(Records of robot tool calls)
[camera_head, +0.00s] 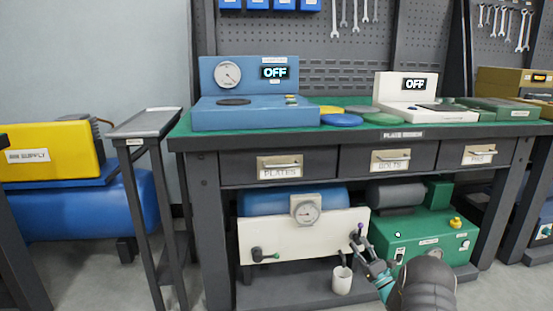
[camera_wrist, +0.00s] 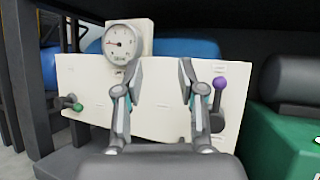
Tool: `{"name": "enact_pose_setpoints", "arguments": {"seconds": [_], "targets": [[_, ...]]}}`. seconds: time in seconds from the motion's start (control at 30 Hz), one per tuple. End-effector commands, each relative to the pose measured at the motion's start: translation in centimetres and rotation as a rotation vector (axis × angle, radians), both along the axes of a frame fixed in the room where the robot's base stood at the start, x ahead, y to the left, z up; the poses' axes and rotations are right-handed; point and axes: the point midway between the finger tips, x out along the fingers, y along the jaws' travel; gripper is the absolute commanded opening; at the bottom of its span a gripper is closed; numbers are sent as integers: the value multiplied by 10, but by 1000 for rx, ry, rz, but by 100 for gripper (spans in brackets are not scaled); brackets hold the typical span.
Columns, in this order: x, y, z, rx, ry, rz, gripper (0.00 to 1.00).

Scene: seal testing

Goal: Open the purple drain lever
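The purple drain lever is a dark handle with a purple ball, upright near the right edge of a white panel. Its ball (camera_wrist: 219,83) shows in the wrist view just right of my right finger; the lever (camera_head: 359,228) also shows in the head view, beside my gripper. My gripper (camera_wrist: 160,76) is open and empty, its two fingers apart in front of the panel. The lever is outside the gap between them. In the head view my gripper (camera_head: 361,249) is low at the panel's right end. The lever's base is partly hidden by my right finger.
A green-tipped lever (camera_wrist: 76,106) is on the panel's left side. A round gauge (camera_wrist: 121,43) stands above the panel, before a blue tank (camera_head: 270,200). A green machine (camera_head: 425,232) is close on the right. A white cup (camera_head: 342,281) stands below. The bench drawers (camera_head: 300,166) hang above.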

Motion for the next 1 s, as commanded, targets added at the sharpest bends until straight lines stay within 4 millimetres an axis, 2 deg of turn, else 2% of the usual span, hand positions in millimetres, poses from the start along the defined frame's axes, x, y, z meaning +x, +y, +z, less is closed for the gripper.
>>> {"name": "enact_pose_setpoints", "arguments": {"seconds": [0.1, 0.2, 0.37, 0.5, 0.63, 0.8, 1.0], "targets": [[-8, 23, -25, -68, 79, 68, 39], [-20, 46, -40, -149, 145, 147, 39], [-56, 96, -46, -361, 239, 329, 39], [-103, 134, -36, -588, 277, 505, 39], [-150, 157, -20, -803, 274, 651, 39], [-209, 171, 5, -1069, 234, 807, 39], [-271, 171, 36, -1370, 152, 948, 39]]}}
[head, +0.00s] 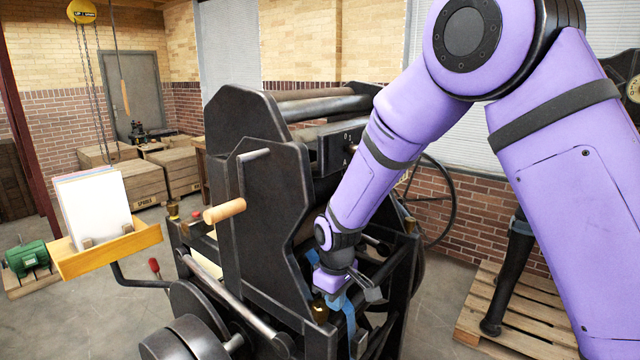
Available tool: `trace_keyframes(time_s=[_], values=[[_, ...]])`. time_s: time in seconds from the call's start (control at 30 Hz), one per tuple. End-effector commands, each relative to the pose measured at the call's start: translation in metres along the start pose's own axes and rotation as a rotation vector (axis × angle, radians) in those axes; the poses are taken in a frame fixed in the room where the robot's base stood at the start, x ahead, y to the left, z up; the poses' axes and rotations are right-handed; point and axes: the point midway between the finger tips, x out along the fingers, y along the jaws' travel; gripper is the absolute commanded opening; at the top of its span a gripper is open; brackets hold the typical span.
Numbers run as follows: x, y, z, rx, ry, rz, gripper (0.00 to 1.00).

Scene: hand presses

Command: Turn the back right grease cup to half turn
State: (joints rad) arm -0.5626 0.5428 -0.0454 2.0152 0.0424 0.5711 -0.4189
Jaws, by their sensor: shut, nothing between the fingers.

TASK DETAILS:
Using the records above, gather all lines where the string "Scene" is present.

PROBLEM SOLUTION:
Scene: seal testing
Scene: hand presses

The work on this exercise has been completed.